REQUEST:
Filter the listing and keep only the lines with the word "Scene".

MATERIAL FOR THIS TASK:
________________________________________

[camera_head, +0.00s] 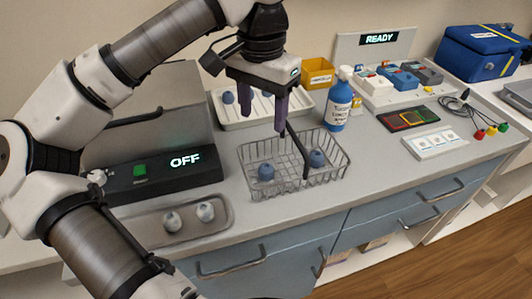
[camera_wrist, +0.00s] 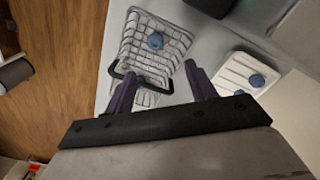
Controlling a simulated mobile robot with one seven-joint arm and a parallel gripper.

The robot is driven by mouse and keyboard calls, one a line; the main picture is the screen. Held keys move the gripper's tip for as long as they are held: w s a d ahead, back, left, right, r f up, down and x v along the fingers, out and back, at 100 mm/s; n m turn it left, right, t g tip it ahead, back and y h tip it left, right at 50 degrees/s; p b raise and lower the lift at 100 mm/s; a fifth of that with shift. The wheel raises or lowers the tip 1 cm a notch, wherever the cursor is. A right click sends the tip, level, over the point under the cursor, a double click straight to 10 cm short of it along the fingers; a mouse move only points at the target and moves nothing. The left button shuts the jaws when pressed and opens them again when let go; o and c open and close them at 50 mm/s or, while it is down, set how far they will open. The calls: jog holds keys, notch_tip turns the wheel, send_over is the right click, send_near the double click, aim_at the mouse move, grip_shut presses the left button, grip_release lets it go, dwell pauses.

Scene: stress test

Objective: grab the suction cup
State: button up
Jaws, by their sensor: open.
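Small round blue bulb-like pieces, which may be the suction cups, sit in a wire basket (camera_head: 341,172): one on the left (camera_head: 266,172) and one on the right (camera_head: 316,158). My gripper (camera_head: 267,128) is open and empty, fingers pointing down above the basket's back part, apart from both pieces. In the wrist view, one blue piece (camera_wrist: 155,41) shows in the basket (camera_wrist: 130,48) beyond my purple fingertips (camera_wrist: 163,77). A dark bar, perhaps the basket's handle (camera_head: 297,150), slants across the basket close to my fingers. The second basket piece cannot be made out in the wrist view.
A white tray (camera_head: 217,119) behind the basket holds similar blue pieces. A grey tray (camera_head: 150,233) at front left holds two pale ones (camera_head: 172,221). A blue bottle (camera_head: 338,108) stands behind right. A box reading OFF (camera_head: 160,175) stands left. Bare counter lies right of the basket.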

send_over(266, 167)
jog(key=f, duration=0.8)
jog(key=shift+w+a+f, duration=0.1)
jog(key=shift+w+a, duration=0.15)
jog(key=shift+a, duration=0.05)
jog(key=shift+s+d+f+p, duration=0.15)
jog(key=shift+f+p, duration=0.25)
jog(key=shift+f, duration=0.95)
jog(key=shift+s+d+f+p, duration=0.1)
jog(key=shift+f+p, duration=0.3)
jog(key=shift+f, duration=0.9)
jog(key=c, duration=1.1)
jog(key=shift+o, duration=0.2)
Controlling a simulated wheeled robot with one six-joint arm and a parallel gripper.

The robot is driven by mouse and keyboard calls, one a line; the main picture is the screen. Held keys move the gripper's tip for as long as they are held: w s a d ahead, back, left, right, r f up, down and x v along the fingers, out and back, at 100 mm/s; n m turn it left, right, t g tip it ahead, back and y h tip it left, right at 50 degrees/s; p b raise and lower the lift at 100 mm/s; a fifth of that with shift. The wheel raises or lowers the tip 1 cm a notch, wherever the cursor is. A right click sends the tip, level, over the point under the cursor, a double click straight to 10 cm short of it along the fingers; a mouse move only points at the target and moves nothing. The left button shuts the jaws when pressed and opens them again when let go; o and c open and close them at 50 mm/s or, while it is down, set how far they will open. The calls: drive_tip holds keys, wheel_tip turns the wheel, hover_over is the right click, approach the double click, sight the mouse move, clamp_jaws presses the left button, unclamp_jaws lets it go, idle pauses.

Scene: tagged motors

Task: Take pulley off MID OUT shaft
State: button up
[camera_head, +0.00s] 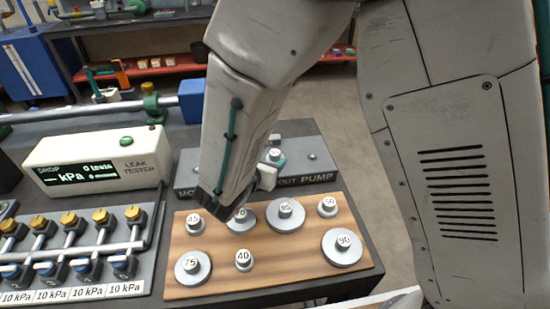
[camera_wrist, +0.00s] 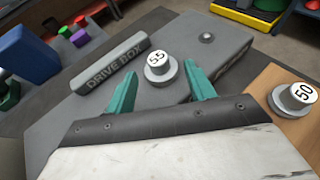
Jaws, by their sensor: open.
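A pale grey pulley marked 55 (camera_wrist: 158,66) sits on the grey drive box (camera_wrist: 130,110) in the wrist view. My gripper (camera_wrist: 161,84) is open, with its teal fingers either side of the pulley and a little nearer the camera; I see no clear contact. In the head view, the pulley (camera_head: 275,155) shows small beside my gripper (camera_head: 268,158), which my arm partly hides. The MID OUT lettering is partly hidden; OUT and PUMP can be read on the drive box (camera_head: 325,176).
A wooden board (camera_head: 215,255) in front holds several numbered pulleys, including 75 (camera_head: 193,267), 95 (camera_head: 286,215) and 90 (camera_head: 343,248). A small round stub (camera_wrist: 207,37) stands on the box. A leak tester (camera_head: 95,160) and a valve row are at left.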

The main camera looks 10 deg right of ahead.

________________________________________

TASK RESPONSE:
Scene: stress test
Scene: tagged motors

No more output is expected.